Reproduce exactly the lines from the line with "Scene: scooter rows" through the line with "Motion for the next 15", both included, and no other lines.

▶ **Data shown**:

-- begin --

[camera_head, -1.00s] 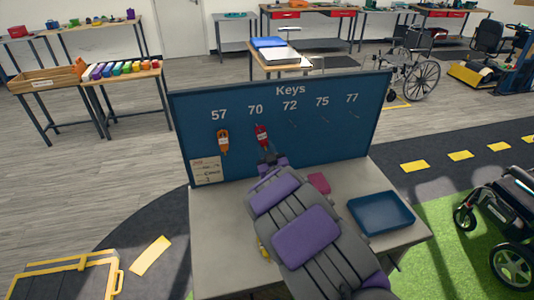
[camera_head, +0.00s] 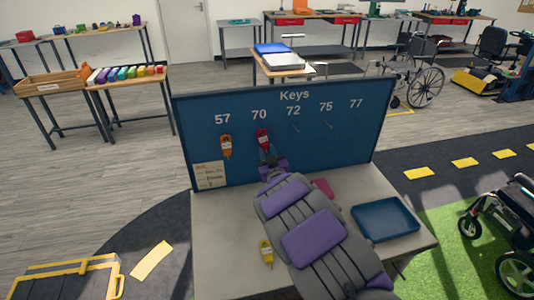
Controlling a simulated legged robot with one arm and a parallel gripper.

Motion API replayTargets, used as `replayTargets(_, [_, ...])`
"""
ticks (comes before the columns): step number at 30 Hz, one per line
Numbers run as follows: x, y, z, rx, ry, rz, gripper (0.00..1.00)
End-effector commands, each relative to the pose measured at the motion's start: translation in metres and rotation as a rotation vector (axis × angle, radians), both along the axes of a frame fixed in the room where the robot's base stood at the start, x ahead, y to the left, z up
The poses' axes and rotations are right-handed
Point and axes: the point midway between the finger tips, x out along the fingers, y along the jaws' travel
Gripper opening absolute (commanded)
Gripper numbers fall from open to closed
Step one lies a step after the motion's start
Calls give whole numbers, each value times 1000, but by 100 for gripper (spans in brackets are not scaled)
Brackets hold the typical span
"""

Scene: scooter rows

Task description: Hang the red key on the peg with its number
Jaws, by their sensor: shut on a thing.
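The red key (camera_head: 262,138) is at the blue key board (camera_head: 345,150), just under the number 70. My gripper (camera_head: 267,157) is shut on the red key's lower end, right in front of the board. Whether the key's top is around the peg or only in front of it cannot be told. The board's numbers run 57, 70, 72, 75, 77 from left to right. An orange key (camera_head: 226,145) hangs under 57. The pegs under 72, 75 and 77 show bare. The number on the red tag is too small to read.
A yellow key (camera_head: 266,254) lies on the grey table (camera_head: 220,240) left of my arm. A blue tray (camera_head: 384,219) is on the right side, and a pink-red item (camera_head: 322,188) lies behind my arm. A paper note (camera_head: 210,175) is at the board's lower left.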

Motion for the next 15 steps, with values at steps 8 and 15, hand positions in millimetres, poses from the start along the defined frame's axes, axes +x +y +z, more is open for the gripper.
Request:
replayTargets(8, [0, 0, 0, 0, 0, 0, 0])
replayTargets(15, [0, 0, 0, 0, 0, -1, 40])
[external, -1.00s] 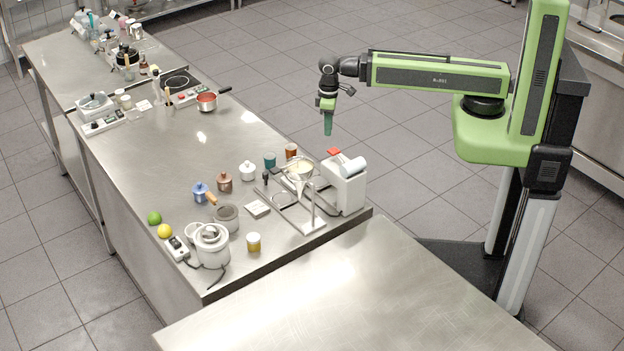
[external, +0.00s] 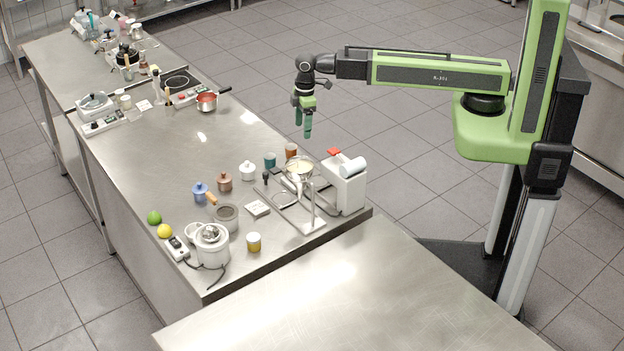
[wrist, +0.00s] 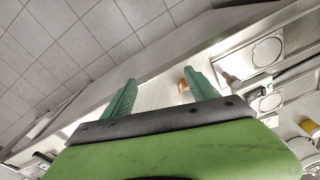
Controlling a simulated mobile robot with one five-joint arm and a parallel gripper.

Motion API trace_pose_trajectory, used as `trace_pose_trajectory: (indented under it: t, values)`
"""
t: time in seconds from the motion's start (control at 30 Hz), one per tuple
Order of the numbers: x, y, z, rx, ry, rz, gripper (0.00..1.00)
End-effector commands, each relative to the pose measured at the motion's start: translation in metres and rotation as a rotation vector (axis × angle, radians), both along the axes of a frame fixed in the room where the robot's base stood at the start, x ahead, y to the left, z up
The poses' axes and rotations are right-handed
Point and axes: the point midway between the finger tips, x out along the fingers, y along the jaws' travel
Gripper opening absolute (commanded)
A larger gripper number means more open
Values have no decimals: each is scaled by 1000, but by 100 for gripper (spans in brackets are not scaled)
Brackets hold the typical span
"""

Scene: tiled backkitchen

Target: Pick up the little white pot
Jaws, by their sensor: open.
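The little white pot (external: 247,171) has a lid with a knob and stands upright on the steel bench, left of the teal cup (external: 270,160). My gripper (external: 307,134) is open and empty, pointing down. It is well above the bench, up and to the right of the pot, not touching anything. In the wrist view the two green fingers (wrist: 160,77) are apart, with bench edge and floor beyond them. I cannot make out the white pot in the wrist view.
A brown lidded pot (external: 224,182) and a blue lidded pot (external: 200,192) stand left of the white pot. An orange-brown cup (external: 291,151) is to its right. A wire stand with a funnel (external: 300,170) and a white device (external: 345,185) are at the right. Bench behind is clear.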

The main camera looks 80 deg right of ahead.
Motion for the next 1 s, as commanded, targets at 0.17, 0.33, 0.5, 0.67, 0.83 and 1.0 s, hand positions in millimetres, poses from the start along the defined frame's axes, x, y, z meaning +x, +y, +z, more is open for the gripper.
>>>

-- end --

▶ **Solution for this problem**:
Scene: scooter rows

Task description: Hang the red key on the peg with its number
Jaws, by their sensor: shut on a thing.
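The red key (camera_head: 262,138) is at the blue key board (camera_head: 345,150), just under the number 70. My gripper (camera_head: 267,157) is shut on the red key's lower end, right in front of the board. Whether the key's top is around the peg or only in front of it cannot be told. The board's numbers run 57, 70, 72, 75, 77 from left to right. An orange key (camera_head: 226,145) hangs under 57. The pegs under 72, 75 and 77 show bare. The number on the red tag is too small to read.
A yellow key (camera_head: 266,254) lies on the grey table (camera_head: 220,240) left of my arm. A blue tray (camera_head: 384,219) is on the right side, and a pink-red item (camera_head: 322,188) lies behind my arm. A paper note (camera_head: 210,175) is at the board's lower left.

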Motion for the next 15 steps, with values at steps 8 and 15, hand positions in millimetres, poses from the start along the defined frame's axes, axes +x +y +z, more is open for the gripper.

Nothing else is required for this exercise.